WORK TO COMPLETE: Search the data for the string "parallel" and gather each line it is in.

Entries taken from a collection:
■ ■ ■
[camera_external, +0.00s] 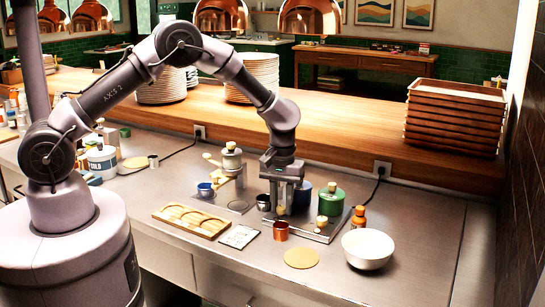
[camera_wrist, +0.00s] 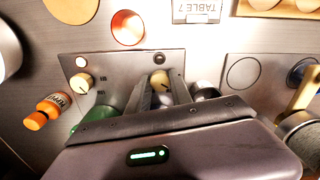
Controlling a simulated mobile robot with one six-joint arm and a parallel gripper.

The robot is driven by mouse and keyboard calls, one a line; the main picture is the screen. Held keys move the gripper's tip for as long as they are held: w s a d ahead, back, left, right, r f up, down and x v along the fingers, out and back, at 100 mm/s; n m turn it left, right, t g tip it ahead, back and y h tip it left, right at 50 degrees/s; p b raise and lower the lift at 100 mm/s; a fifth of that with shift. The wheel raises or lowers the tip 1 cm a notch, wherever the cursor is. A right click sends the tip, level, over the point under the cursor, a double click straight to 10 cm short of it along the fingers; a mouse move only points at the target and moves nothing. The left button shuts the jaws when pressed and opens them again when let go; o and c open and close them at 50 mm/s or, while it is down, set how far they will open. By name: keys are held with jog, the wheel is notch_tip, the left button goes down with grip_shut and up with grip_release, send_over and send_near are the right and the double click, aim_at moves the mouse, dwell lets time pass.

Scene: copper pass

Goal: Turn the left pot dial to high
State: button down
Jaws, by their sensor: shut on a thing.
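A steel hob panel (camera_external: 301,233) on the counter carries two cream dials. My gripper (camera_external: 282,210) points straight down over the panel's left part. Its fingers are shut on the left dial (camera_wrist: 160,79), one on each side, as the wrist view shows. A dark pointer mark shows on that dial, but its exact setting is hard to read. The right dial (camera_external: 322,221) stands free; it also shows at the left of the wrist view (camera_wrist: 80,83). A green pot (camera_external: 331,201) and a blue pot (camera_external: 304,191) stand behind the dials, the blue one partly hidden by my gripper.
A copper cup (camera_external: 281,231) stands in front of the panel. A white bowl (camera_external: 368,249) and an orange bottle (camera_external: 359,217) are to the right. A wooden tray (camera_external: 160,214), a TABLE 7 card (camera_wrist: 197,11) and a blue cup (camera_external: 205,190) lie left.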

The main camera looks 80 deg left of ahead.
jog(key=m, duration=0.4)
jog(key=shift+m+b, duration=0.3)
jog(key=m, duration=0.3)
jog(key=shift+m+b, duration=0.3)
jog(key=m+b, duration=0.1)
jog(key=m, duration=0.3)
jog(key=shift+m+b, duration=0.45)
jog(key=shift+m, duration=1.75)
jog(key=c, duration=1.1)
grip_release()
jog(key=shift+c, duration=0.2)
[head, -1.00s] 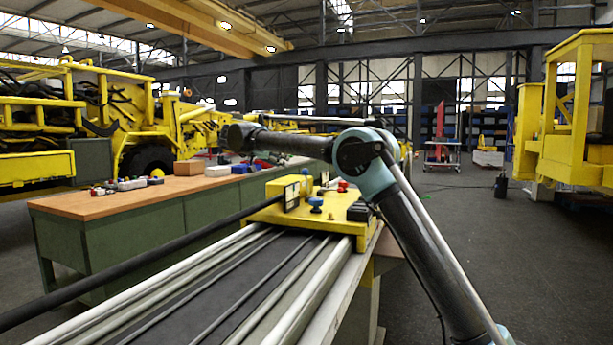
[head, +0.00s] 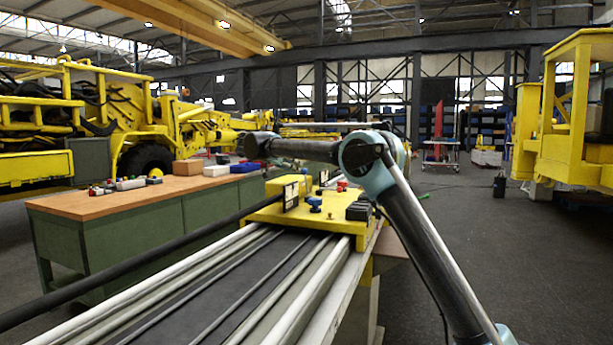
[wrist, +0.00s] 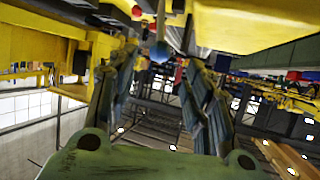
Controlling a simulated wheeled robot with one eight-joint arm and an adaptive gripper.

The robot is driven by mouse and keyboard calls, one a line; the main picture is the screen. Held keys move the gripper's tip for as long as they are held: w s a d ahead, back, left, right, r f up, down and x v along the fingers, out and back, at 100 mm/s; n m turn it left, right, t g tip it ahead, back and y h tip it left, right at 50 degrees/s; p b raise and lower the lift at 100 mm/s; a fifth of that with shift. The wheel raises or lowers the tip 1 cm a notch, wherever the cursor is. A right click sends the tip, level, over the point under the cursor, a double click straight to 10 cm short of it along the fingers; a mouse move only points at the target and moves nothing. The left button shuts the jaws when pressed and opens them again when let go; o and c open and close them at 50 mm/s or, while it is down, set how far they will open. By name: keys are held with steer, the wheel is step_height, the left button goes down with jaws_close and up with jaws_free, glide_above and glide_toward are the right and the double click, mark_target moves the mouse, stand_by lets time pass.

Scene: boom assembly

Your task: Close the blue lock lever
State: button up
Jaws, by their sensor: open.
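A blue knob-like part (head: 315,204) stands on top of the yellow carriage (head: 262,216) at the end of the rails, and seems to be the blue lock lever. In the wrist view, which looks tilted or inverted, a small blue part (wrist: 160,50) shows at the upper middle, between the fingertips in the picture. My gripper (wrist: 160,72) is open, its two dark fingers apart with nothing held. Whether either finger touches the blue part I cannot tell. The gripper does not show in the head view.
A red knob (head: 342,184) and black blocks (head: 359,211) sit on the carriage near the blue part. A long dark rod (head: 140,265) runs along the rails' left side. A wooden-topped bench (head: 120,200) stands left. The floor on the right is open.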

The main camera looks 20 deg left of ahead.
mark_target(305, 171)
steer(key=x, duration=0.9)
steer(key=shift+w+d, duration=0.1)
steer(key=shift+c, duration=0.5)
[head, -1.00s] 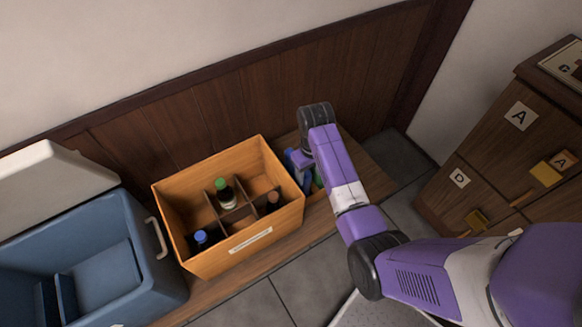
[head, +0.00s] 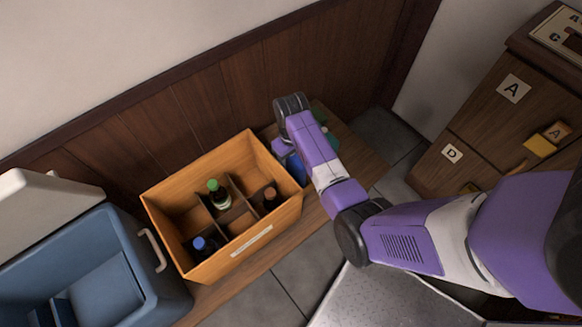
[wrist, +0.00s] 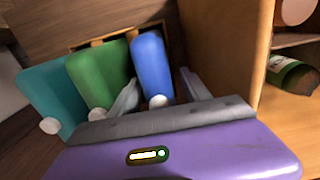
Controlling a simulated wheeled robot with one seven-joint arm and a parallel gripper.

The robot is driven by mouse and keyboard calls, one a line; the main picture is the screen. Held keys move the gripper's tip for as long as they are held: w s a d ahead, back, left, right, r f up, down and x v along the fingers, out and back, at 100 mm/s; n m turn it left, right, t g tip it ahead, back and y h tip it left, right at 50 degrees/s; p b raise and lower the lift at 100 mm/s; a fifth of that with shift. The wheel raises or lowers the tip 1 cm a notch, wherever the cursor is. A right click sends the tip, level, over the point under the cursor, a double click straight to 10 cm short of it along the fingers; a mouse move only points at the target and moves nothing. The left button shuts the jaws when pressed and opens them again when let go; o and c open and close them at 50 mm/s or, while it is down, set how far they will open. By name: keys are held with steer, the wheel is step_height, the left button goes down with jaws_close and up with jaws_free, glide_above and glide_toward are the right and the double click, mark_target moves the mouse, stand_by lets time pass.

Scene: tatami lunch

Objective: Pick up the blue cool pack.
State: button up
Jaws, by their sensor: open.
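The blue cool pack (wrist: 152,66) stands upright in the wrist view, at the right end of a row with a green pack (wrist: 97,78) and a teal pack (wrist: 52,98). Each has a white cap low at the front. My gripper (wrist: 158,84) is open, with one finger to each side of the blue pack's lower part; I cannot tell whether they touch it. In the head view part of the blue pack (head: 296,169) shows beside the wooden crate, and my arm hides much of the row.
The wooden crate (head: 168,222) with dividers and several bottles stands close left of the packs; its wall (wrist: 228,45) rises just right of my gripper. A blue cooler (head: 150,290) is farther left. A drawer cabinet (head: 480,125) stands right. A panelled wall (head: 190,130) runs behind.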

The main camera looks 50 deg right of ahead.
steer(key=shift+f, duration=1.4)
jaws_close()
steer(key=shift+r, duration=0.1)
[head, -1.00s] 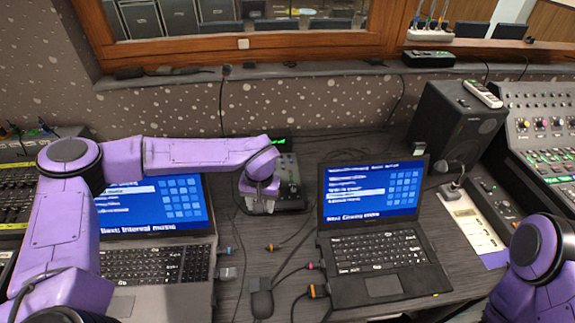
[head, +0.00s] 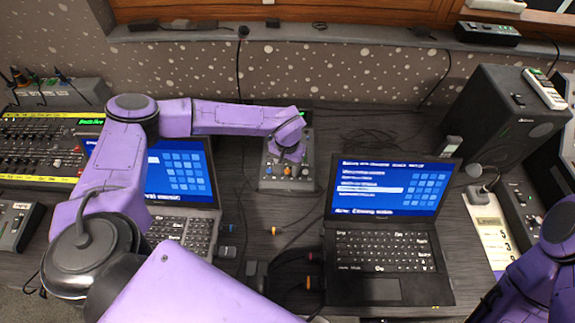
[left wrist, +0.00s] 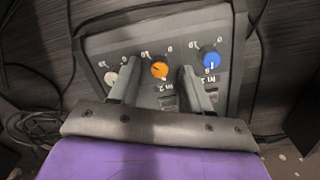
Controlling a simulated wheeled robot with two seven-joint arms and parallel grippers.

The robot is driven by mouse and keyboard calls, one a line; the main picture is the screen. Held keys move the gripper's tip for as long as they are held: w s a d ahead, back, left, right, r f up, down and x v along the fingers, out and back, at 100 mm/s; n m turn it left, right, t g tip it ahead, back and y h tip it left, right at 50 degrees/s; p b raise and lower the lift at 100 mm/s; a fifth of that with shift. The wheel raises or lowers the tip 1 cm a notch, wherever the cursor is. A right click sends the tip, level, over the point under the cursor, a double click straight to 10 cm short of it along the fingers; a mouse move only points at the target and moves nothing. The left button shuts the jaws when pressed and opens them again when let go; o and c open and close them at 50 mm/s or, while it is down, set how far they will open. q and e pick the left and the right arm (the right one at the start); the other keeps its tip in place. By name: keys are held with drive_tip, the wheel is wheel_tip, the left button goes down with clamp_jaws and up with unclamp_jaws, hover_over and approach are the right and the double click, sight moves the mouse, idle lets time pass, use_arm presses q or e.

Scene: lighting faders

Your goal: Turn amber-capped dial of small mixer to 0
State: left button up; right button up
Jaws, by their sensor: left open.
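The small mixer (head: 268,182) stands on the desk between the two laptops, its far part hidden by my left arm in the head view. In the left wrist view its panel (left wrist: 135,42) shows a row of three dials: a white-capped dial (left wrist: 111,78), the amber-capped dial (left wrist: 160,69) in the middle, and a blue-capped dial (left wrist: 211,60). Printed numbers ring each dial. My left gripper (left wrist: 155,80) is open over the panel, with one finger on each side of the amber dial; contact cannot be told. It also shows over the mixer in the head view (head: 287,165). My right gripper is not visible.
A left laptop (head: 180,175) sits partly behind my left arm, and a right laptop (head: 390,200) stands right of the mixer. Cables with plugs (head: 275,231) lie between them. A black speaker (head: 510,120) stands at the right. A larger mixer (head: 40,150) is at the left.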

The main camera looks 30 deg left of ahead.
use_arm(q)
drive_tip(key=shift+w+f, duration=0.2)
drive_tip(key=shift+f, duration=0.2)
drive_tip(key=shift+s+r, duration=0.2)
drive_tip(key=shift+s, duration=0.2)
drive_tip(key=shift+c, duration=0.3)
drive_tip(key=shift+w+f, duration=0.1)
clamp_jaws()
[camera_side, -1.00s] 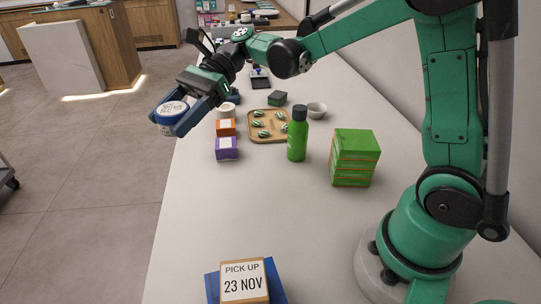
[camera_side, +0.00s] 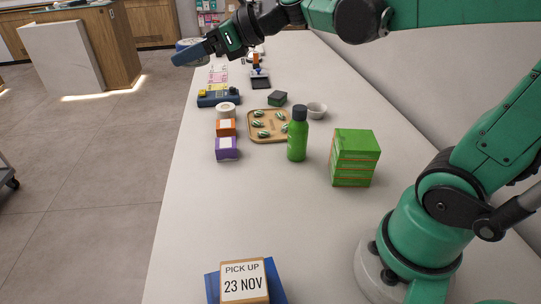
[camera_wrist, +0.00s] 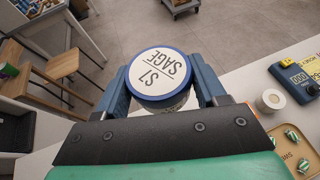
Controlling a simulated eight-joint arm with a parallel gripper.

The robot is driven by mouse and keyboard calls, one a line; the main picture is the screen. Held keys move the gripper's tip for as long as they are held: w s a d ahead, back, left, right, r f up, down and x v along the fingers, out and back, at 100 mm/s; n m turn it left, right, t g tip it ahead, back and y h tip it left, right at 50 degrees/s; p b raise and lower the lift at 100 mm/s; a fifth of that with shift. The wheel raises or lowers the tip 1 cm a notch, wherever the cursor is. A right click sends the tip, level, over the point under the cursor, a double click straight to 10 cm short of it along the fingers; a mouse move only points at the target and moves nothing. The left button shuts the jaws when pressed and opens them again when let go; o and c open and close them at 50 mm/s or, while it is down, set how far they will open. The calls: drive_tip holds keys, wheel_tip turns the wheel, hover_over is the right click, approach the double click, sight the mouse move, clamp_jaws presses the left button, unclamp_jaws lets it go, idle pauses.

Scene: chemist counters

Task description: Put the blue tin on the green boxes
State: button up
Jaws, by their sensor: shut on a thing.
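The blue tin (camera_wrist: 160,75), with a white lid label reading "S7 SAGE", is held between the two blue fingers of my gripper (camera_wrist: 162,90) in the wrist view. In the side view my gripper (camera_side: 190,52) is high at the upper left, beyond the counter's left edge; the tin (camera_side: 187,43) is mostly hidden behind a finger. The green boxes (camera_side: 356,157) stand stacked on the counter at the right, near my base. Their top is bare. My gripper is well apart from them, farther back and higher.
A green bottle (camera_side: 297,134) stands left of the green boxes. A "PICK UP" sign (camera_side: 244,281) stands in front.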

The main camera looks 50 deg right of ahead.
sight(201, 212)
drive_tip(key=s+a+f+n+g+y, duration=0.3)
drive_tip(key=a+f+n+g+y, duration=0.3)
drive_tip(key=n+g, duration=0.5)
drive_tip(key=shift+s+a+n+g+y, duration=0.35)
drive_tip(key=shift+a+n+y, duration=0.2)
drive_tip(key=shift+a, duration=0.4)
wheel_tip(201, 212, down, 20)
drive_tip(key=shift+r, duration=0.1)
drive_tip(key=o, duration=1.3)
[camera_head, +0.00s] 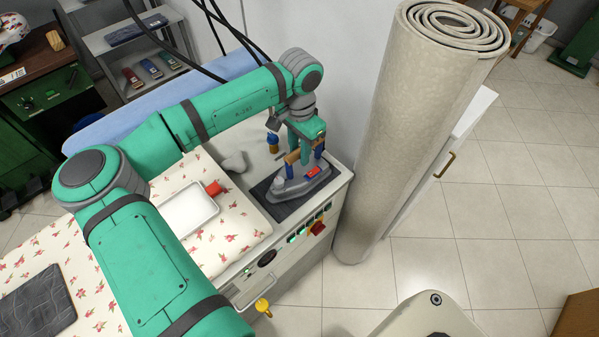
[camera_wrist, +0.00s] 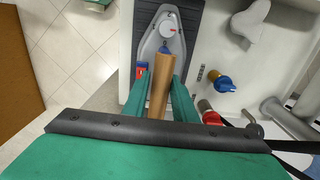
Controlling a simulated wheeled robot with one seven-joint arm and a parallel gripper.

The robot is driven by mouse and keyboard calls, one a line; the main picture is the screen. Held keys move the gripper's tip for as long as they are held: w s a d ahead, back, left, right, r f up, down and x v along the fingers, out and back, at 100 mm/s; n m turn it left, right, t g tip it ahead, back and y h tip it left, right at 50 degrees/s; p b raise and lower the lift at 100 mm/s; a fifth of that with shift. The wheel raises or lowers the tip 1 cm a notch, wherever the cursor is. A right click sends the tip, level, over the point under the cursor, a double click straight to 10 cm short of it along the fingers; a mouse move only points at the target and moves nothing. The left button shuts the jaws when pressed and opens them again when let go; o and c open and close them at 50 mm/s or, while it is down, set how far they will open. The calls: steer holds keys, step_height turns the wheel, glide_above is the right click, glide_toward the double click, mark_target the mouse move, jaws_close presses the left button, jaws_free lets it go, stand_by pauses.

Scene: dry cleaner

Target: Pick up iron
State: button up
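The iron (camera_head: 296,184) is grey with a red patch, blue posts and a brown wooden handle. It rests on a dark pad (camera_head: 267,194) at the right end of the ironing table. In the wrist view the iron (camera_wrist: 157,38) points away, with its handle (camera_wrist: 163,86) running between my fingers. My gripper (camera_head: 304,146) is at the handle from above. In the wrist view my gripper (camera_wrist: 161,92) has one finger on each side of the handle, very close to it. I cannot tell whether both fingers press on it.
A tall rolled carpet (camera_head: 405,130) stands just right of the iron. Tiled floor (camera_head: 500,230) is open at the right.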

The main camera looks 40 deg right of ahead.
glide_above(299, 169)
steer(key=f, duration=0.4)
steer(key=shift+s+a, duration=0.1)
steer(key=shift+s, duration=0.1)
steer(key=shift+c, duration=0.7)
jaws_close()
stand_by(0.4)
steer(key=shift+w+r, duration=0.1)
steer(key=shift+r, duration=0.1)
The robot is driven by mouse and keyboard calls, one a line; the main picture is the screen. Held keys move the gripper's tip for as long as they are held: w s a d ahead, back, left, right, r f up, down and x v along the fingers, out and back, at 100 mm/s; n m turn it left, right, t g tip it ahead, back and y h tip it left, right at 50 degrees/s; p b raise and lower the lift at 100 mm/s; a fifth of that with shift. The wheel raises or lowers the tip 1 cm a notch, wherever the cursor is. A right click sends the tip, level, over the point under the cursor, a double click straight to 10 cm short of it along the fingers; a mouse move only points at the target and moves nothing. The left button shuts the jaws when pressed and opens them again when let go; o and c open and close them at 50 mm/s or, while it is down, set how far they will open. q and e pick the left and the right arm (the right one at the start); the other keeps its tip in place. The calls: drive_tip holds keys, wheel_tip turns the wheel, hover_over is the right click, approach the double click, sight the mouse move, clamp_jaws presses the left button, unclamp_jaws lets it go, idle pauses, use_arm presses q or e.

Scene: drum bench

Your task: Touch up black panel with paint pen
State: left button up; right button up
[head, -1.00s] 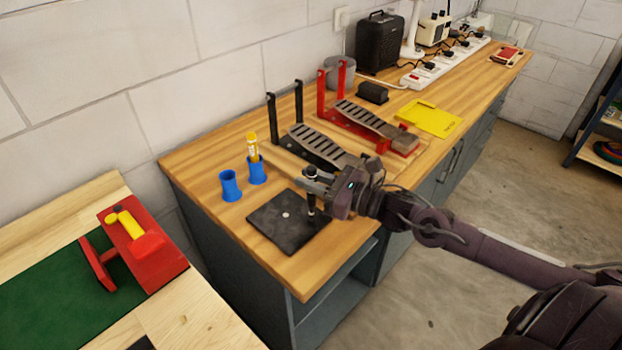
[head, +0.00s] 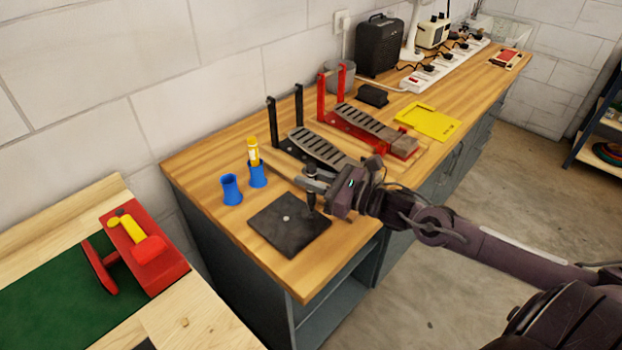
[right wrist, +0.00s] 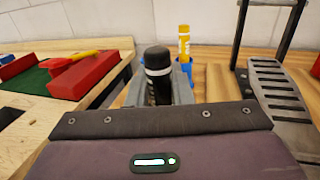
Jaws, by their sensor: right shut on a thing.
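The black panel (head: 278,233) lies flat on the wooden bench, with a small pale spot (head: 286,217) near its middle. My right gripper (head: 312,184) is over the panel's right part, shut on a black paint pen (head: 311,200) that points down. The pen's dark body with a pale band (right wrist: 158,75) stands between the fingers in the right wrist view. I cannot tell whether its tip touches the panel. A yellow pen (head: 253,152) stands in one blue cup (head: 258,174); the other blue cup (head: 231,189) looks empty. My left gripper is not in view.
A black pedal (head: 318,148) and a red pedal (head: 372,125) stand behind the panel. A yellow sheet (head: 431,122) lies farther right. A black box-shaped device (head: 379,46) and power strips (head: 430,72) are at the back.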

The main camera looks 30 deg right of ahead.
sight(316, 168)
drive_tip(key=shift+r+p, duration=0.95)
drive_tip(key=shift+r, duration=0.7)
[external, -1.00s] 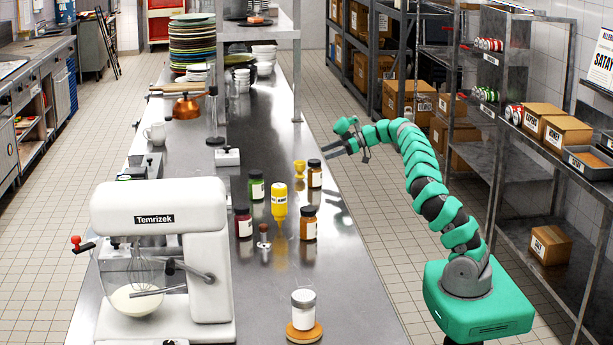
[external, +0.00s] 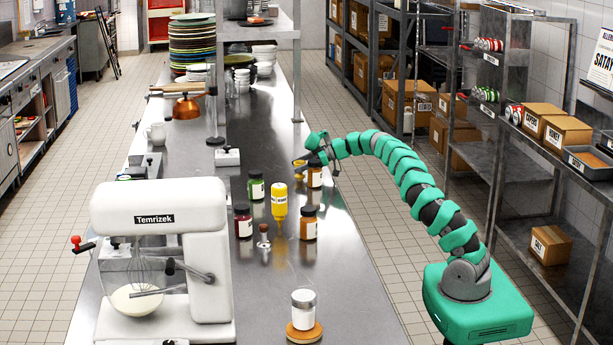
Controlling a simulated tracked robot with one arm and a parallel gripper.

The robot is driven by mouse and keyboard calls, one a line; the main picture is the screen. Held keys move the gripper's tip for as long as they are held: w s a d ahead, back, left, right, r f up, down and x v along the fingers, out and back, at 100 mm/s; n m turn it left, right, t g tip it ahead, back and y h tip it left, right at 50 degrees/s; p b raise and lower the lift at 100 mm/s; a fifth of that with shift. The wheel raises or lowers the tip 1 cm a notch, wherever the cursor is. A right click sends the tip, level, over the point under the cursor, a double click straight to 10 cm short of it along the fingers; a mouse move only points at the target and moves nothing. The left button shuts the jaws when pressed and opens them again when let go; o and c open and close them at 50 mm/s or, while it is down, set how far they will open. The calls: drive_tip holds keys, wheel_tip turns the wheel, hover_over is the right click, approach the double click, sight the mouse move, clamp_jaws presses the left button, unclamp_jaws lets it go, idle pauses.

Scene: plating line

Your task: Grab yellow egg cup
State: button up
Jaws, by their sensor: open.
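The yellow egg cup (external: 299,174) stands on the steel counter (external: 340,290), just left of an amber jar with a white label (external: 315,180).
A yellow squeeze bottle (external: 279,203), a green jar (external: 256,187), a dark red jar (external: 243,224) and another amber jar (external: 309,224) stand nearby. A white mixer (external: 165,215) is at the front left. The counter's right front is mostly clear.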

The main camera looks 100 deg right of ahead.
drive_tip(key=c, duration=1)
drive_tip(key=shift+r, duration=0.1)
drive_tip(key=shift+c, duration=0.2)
■ ■ ■
COMPLETE RESPONSE:
Controlling a simulated mobile robot with one six-joint arm and a parallel gripper.
Controlling a simulated wheeled robot with one seven-joint arm and a parallel gripper.
Controlling a simulated wheeled robot with two seven-joint arms and parallel grippers.
Controlling a simulated eight-joint arm with a parallel gripper.
Controlling a simulated wheeled robot with one seven-joint arm and a parallel gripper.
Controlling a simulated tracked robot with one arm and a parallel gripper.

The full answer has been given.